Subject: Re: Please add "Public Domain" to "license" list
From: 'Rick Moen' <rick@linuxmafia.com>
Date: Sun, 16 Mar 2003 17:49:22 -0800

Quoting David A. Wheeler (david_a_wheeler@yahoo.com):

> The OSI examines the conditions of software releases, to determine
> if they meet the open source definition.  I've provided a release
> situation that I believe meets the open source definition, and am
> asking the OSI to publicly state that the release conditions meet
> the OSD.

What you've not done (in my[1] view) is provide wording that can be used
for this purpose without creating vastly greater problems than the
wording solves.  To be sure, that isn't necessarily your problem, but
it's inevitable in volunteer organisations that things are more likely
to happen if you do the footwork.  

Also, your attempting to cobble together such wording will, I predict, 
show you what's problematic about the category.  I say this as someone
who's tried in the past.

> It's not a traditional license, but in 1984 the GPL wasn't a
> traditional license either :-).

At the risk of both literalism and repetitiveness:  It's simply not a
licence _at all_.  Never was, never will be.
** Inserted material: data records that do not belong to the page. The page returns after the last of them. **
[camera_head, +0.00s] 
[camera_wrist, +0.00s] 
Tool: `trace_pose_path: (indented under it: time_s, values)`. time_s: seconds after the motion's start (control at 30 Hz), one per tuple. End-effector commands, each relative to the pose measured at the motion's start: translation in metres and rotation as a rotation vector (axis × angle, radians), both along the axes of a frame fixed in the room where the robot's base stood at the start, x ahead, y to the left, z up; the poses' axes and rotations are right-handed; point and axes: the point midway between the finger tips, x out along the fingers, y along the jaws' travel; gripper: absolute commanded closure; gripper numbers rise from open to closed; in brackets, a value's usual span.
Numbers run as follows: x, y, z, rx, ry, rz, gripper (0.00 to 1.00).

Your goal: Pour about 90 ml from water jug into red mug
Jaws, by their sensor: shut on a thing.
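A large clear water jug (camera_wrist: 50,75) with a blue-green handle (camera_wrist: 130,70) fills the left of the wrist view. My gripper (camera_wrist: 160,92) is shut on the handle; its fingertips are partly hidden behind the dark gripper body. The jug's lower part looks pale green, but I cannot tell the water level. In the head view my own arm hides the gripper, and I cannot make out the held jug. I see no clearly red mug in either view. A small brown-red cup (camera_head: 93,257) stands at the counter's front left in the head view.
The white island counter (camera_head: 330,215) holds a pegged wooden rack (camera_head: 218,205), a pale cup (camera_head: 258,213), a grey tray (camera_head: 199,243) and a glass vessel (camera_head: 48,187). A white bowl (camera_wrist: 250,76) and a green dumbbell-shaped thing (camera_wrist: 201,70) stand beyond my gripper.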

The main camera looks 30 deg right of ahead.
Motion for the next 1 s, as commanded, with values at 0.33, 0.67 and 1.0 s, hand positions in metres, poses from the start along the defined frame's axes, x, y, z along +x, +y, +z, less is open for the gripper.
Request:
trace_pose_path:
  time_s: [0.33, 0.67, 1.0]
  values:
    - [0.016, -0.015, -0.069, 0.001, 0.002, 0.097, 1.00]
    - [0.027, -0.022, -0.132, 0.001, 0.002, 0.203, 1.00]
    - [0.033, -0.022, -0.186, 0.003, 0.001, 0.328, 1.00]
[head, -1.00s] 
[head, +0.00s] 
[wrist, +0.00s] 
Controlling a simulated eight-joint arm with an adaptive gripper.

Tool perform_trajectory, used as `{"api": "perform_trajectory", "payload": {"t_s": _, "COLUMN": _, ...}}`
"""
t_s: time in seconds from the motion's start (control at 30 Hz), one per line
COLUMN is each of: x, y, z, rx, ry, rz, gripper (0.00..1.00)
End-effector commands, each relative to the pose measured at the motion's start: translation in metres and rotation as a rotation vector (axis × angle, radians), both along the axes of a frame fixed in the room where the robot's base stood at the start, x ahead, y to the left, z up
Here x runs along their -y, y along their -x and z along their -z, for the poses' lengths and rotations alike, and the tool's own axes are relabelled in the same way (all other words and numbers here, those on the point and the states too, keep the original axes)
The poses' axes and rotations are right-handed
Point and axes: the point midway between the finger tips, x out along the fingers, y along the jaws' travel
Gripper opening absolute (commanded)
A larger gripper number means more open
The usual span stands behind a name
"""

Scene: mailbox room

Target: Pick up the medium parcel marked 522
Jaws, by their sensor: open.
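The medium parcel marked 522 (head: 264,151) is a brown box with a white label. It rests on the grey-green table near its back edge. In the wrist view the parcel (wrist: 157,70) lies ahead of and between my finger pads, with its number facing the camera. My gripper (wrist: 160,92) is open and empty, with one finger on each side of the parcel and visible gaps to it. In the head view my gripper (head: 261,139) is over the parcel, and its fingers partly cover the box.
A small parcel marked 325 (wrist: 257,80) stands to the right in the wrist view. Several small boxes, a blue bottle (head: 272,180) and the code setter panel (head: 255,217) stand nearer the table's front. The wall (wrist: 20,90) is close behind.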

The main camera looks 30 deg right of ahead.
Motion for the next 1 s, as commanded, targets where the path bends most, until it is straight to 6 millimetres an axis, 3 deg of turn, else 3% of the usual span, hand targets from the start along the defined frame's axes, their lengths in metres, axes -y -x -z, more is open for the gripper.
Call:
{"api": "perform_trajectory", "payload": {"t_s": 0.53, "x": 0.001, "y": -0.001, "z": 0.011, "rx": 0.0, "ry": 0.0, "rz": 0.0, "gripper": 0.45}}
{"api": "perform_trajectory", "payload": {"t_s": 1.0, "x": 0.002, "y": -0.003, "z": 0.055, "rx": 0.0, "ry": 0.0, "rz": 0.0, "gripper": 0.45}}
Stepping back to look at the big picture, for a moment:   As I
understand it, prior to 1978 in the USA, things were actually a little
clearer: 

A work was under copyright if it was:

o  A creative work in fixed form in one of the statutory categories
   (a literary, musical, dramatic, choreographic, pictorial, motion-picture, 
   sound, or architectural work).  For example, typefaces are uncopyrightable
   (though hinting/rendering programs included in computer fonts are not).
o  with a valid copyright notice
o  within the statutory period.

A work was public domain if any of the following was true:

o  Not a creative work (e.g., a five-line shell script).
o  Outside the statutory categories.  For example, fonts are
   uncopyrightable (though hinting/rendering programs included in 
   computer fonts are covered).
o  Bearing a defective copyright notice through failure of the 
   copyright owner to do it correctly (though you might have to
   fight over that in court, and had better hope some third party
   didn't mangle the owner's notice).
o  Bearing _no_ copyright notice (with the same proviso).
o  The coverage period has expired.

The 1978 amendment removed the need for copyright notices.  Works became
subject to automatic coverage -- under proprietary terms by default.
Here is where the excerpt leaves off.